Thus, “Section 2250 imposes criminal liability on two categories of persons who fail to adhere to SORNA’s registration [and updating] requirements: any person who is a sex offender ‘by reason of a conviction under Federal law, the law of the District of Columbia, Indian tribal law, or the law of any territory or possession of the United States,’ § 2250(a)(2)(A), and any other person required to register under SORNA who ‘travels in interstate or foreign commerce, or enters or leaves, or resides in, Indian country,’ § 2250(a)(2)(B).” Carr v. United States, — U.S. -, 130 S.Ct. 2229, 2238, 176 L.Ed.2d 1152 (2010) (alteration omitted). Accordingly, “[f]or persons convicted of sex offenses under federal or Indian tribal law, interstate travel is not a prerequisite to § 2250 liability.” Id. at 2235 n. 3 (citing § 2250(a)(2)(A)).
Kebodeaux narrowly focuses his challenge exclusively on § 2250(a)(2)(A)’s punishment of a federal sex offender for knowingly failing to update his registration after an intra-state relocation. He concedes the constitutional validity of the balance of SORNA’s provisions.
II.
Yet, as the Supreme Court recently explained in Carr v. United States — holding that “[l]iability under § 2250[(a)(2)(B) ] ... cannot be predicated on pre-SORNA travel,” 130 S.Ct. at 2233 — “Section 2250 is not a stand-alone response to the problem of missing sex offenders; it is embedded in [the] broader statutory scheme” of the Adam Walsh Child Protection and Safety Act of 2006, Pub.L. No. 109-248, 120 Stat. 587, which was “enacted to address the deficiencies in prior law that had enabled sex offenders to slip through the cracks” of state-based sex offender registration systems. Carr, 130 S.Ct. at 2240 (also quoting 42 U.S.C. § 16901 for the proposition that “ ‘Congress in this chapter establishes a comprehensive national system for the registration of [sex] offenders’ ” (alteration in original)); see also, e.g., United States v. Whaley, 577 F.3d 254, 259 (5th Cir.2009) (“SORNA[] focus[es] on the problem of sex offenders escaping their registration requirements through interstate travel ----”); United States v. Ambert, 561 F.3d 1202, 1212 (11th Cir.2009) (Congress enacted SORNA “to create an interstate system to counteract the danger posed by sex offenders who slip through the cracks or exploit a weak state registration system by traveling or moving to another state without registering therein.’ ” (citing 42 U.S.C. § 16901)).

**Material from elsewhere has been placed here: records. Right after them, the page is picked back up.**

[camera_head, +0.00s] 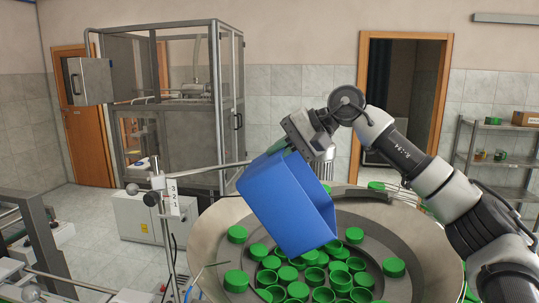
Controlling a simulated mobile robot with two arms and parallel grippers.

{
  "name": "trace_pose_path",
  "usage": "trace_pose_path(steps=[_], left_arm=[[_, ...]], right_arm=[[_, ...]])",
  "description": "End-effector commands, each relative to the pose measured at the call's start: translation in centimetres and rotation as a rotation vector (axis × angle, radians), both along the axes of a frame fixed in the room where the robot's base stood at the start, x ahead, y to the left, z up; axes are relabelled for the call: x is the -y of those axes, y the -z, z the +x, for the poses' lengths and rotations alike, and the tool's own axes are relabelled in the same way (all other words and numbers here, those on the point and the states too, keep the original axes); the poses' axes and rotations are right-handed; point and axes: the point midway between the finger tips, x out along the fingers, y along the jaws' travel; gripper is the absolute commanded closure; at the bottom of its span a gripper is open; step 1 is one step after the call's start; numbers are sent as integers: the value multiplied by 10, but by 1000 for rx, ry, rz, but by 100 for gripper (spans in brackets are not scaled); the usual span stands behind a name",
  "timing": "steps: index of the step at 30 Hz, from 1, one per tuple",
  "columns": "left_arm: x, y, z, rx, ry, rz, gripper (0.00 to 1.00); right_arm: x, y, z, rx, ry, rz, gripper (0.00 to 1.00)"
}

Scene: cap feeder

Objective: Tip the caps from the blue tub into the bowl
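The blue tub (286,204) is held steeply tilted above the bowl. The bowl (208,232) is a wide, round metal feeder with a pale rim. Many green caps (236,281) lie in it, most of them below and to the right of the tub. My right gripper (291,143) is at the tub's upper edge and is shut on it; its fingertips are partly hidden there. The inside of the tub is mostly turned out of sight, so I cannot tell whether caps are in it. My left gripper is not in view.
A framed machine cabinet (176,110) stands behind on the left. A thin post with a small numbered box (172,197) stands just left of the bowl. A shelf rack (499,160) is at the far right, beside a doorway (404,90).

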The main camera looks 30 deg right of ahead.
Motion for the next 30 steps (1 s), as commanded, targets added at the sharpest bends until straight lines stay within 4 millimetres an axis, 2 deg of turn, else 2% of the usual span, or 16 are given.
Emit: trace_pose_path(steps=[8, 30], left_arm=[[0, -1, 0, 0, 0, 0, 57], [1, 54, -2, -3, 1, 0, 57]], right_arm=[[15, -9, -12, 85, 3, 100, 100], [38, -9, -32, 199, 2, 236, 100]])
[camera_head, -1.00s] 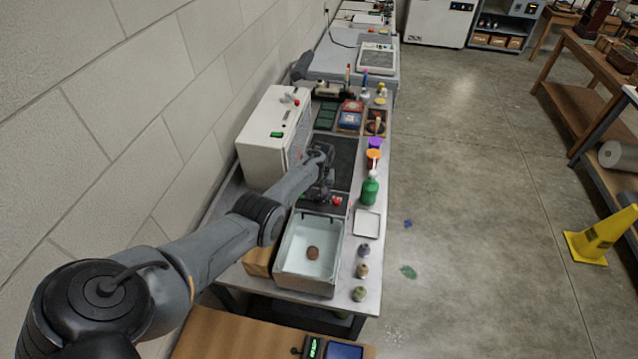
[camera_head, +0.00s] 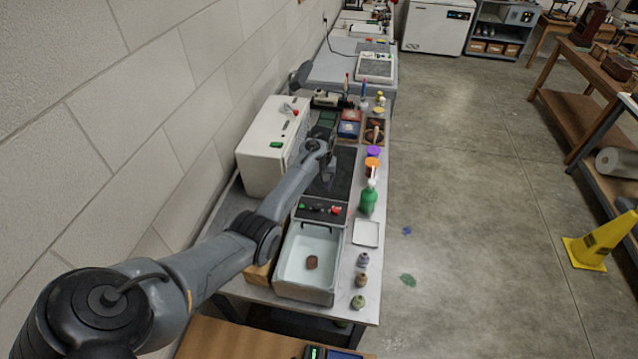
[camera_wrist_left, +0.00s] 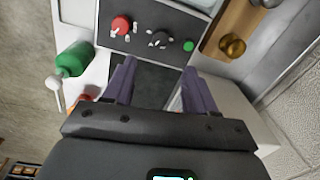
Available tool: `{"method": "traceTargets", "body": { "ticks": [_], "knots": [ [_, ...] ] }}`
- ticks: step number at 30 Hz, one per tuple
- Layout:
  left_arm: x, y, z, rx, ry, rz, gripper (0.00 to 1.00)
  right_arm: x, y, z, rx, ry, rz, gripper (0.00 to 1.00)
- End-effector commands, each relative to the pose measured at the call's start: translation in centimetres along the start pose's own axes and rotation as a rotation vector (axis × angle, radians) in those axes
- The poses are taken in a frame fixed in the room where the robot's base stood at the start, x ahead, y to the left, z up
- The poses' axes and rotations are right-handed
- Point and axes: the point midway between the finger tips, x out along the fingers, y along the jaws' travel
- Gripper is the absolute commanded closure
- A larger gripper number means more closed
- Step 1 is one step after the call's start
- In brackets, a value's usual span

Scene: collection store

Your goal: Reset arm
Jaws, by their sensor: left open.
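My left arm reaches in from the lower left over the workbench. My left gripper (camera_head: 322,182) is above the dark mat (camera_head: 344,177) on the bench, beside the white cabinet. In the left wrist view, its two purple-grey fingers (camera_wrist_left: 158,70) stand apart with nothing between them. Beyond their tips is a dark control panel (camera_wrist_left: 150,32) with a red knob, a black knob and a green button; it also shows in the head view (camera_head: 320,210). My right gripper is not in view.
A white basin (camera_head: 330,292) holding a brown round object (camera_head: 312,262) stands at the near end. A green bottle (camera_head: 368,198), a white tray (camera_head: 366,233) and small jars line the bench's right edge. The white cabinet (camera_head: 262,155) stands close left.

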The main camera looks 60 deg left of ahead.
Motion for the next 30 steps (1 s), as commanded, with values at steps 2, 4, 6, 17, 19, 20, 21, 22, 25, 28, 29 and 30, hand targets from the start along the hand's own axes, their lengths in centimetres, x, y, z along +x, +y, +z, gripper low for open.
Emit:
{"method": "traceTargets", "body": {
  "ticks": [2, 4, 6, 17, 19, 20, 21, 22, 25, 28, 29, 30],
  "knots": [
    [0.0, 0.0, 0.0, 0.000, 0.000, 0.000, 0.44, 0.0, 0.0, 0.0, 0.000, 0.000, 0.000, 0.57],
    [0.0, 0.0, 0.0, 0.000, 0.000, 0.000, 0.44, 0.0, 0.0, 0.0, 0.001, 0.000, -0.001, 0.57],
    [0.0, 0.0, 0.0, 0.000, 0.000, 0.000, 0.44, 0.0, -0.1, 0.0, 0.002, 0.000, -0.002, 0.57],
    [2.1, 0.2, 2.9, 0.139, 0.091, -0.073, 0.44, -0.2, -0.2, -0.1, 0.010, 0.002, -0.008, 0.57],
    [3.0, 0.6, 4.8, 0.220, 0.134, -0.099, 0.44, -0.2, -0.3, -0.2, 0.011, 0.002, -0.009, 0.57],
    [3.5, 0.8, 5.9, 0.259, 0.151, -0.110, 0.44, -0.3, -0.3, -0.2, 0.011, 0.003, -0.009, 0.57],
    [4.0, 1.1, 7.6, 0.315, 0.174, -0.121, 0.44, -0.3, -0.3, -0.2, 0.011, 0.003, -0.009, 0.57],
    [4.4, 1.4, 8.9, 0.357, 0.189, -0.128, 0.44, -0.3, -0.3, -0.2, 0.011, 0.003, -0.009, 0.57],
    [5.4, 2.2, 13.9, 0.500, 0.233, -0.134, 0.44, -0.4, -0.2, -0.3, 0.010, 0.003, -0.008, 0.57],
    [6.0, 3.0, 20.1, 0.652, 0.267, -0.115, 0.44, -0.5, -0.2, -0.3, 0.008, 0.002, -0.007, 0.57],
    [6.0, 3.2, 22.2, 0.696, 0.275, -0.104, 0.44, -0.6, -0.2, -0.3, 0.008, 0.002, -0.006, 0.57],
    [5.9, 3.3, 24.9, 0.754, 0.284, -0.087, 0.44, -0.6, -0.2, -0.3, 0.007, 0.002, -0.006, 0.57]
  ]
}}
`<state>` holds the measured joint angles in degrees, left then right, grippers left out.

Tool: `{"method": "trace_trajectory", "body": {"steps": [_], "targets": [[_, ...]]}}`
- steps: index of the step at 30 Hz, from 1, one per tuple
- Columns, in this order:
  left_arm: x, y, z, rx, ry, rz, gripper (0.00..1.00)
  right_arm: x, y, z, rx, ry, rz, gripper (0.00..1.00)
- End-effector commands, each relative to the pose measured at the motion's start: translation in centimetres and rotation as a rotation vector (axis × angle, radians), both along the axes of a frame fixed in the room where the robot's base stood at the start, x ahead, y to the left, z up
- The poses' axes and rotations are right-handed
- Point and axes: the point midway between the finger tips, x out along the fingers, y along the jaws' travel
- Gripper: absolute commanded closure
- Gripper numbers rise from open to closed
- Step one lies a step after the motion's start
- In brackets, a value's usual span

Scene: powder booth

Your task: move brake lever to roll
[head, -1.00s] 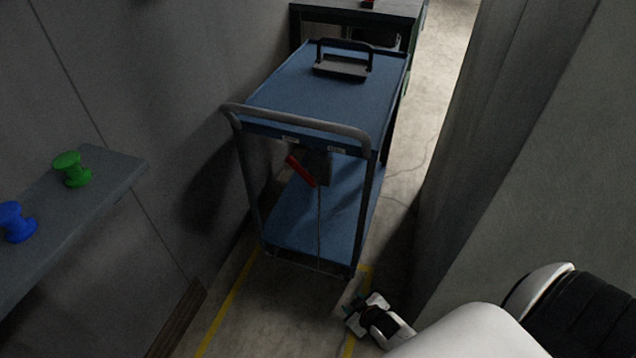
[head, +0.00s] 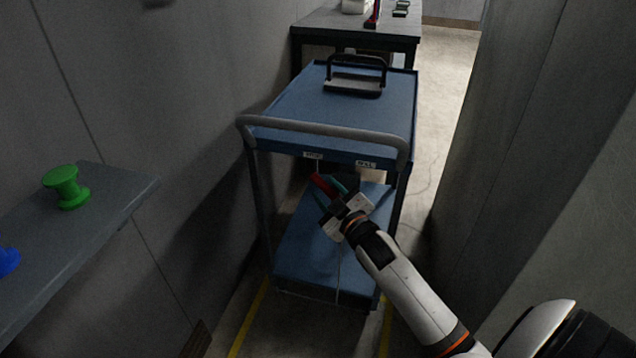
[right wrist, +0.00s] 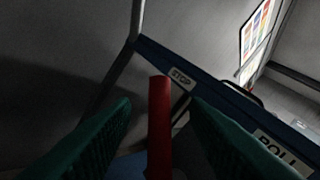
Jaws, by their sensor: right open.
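The red brake lever (head: 322,186) hangs under the near end of the blue cart's (head: 283,137) top tray, tilted up to the left. My right gripper (head: 334,190) is open at the lever, its green fingers showing on either side. In the right wrist view the lever (right wrist: 160,125) stands upright between the two green fingertips, with gaps on both sides. A label reading STOP (right wrist: 181,78) is just above the lever, and a label reading ROLL (right wrist: 283,152) is to the right. The lever points nearer STOP. My left gripper is not in view.
The cart's grey push handle (head: 325,130) crosses above my right gripper. A black-handled object (head: 354,84) sits on the top tray. Walls stand close on both sides.

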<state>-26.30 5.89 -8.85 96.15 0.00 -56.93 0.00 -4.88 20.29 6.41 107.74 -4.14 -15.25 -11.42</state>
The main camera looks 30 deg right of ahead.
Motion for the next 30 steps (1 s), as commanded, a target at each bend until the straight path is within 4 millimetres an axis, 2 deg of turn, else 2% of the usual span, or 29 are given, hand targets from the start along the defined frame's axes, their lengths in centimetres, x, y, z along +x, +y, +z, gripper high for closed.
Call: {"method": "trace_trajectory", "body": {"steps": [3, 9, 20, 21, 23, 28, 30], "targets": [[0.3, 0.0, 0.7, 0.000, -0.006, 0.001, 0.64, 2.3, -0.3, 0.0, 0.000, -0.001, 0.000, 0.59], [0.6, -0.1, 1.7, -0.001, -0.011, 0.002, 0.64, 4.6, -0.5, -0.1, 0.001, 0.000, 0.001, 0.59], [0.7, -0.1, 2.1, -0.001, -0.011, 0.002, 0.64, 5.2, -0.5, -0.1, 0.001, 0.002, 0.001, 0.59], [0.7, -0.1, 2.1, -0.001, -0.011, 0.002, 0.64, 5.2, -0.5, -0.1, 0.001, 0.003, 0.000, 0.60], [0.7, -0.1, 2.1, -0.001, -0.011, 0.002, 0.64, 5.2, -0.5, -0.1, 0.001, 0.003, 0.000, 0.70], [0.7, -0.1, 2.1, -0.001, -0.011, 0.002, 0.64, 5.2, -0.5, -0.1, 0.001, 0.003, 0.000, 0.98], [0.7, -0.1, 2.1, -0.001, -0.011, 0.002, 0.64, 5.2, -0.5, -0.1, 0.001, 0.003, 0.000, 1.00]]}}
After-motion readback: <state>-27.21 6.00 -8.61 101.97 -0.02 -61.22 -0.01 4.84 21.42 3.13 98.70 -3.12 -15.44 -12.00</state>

Accordingly, in Carr, the Supreme Court described how SORNA’s various sections work together to further the joint state-federal goals of comprehensive identification and registration of all state and federal sex offenders and punishing those who knowingly avoid updating their registrations:
Among its many provisions, SORNA instructs States to maintain sex-offender registries that compile an array of information about sex offenders, [42 U.S.C.] § 16914; to make this information publicly available online, § 16918; to share the information with other jurisdictions and with the Attorney General for inclusion in a comprehensive national sex-*149offender registry, §§ 16919-16921; and to “provide a criminal penalty that includes a maximum term of imprisonment that is greater than 1 year for the failure of a sex offender to comply with the requirements of this subchapter,” § 16913(e). Sex offenders, in turn, are required to “register, and keep the registration current, in each jurisdiction where the offender resides, where the offender is an employee, and where the offender is a student,” § 16913(a), and to appear in person periodically to “allow the jurisdiction to take a current photograph, and verify the information in each registry in which that offender is required to be registered,” § 16916.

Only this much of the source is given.